The costs associated with dark stores and delivery can hit the margins. “Many q-comm firms struggle with profitability as the cost per delivery often exceeds what customers are willing to pay for the convenience,” says Ramanathan. Indeed, the operational costs could keep the business from earning sustainable margins.

Mansukhani believes brands can charge a premium for the convenience of quick delivery, which can improve margins. Again, an expert says that while return policies can often be a stressor for e-comm players, q-comm platforms may have it easier because of their largely affluent buyer base. “The frequency of purchases will define the customer profile and creditworthiness based on the purchase history,” he says.

As Madappa says, Myntra’s continuous investments in technology, including AI tools, increasing efficiencies have helped it retain pole position in the sector. In fact, as the CEO of a top PE firm explains, the secret of Myntra’s success is its ability to mine the data to understand consumer preferences. “The platform will do the same for the q-comm service putting in special tools like it has done — MyStylist, Virtual Try-ons, Vernacular Search and MyFashionGPT — for greater accuracy,” he says.

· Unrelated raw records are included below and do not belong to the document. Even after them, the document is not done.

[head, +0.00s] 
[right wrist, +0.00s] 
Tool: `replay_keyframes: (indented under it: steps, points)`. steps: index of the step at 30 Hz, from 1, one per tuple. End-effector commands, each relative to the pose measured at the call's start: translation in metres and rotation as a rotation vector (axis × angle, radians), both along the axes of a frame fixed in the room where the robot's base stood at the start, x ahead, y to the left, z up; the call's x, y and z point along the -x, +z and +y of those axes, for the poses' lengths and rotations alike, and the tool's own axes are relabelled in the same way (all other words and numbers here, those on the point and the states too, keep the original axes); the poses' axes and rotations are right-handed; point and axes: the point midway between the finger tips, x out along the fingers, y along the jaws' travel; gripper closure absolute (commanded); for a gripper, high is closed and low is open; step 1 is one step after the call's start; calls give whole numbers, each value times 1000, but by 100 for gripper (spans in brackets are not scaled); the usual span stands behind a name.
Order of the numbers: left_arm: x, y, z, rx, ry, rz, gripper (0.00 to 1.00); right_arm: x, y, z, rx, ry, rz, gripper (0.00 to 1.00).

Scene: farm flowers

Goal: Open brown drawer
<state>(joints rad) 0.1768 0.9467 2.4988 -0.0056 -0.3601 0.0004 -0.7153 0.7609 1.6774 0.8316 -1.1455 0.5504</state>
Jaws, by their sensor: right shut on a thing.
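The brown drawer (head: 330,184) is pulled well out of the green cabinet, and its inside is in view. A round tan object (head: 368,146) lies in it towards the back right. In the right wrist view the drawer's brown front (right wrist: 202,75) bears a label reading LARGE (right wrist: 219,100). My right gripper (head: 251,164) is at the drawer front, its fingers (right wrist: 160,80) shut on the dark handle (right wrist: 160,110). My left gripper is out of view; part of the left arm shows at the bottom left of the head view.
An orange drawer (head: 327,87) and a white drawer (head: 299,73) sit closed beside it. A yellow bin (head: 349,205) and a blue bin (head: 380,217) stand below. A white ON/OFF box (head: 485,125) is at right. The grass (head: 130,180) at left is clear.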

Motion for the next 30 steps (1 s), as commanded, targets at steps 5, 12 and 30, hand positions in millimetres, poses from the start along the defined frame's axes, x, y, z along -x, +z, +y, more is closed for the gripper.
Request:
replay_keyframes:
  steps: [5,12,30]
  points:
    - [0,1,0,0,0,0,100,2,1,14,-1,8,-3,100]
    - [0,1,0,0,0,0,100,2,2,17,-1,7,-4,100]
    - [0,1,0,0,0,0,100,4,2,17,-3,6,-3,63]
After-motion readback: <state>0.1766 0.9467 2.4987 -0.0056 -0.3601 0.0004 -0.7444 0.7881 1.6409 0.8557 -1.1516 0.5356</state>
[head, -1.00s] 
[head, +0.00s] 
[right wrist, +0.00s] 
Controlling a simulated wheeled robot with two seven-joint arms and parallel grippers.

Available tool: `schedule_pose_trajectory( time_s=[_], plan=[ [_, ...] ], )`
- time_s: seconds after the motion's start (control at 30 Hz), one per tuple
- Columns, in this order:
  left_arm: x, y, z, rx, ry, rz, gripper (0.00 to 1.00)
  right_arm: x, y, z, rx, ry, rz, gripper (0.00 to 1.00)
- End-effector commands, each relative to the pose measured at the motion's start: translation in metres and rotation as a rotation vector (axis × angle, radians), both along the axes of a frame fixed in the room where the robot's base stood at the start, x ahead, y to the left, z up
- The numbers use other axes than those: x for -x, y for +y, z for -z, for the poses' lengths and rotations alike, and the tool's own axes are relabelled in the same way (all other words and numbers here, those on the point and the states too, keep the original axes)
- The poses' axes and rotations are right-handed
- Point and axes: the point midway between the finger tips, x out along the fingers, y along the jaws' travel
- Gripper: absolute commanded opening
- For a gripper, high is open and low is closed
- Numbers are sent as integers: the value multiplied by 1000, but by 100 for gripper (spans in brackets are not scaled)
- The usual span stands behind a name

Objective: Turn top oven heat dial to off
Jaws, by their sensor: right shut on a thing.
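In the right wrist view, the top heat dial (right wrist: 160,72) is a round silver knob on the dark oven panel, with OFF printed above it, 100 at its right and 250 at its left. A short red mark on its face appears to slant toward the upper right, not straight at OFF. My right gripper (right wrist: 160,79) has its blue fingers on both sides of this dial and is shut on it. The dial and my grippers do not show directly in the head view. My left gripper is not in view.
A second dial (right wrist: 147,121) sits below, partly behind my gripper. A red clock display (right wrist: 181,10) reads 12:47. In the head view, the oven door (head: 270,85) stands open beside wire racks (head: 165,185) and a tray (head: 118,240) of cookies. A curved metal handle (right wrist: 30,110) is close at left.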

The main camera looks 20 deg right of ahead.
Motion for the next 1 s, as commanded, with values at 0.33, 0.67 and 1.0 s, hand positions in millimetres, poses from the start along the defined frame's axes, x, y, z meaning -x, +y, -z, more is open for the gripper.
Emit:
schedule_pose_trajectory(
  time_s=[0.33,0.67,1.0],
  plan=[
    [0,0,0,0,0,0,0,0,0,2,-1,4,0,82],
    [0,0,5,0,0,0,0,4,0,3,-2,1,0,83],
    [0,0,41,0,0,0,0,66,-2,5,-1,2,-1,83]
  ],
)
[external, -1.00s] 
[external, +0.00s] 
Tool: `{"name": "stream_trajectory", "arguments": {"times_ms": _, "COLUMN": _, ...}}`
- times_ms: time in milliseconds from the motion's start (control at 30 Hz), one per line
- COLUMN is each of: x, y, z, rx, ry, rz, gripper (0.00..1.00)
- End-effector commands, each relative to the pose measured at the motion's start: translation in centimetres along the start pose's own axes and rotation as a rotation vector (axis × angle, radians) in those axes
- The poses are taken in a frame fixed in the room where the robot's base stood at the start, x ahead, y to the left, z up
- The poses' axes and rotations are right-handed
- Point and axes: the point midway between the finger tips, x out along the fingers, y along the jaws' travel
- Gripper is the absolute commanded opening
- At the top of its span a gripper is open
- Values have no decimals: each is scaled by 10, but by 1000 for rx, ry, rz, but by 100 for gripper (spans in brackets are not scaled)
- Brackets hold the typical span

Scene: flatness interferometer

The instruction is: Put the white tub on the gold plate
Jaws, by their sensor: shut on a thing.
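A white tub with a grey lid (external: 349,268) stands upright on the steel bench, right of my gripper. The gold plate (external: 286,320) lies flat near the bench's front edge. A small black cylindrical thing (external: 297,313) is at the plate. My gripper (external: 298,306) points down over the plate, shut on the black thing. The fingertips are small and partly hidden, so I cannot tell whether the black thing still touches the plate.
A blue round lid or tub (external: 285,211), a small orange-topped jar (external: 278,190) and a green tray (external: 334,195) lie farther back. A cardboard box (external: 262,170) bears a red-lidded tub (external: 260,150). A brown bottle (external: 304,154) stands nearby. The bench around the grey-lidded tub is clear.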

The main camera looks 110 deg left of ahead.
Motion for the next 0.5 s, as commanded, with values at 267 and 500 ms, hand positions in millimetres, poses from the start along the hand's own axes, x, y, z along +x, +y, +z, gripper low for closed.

It shouldn’t be too hard. The forecasting capability is particularly effective for impulse purchases, products with predictable demand, like innerwear and seasonal items such as raincoats, and low-involvement products such as branded, basic T-shirts or standardised jeans and even gifting items, which are often purchased quickly and without extensive research or comparison. But the space is extremely competitive with Ajio, Tata Cliq, Nykaa Fashion and even Amazon doubling down on their investments. Close of 60% of Nykaa’s orders cross 110 cities reach their destinations the next day.

Tipped to grow at an annual compound growth rate (cagr) of 25% in the next few years and cross $110 billion by the end of the decade, fashion e-retailers have mopped up more than $2.5 billion in capital since 2018. Operating in the q-comm space, however, should give Myntra an even bigger lead over rivals.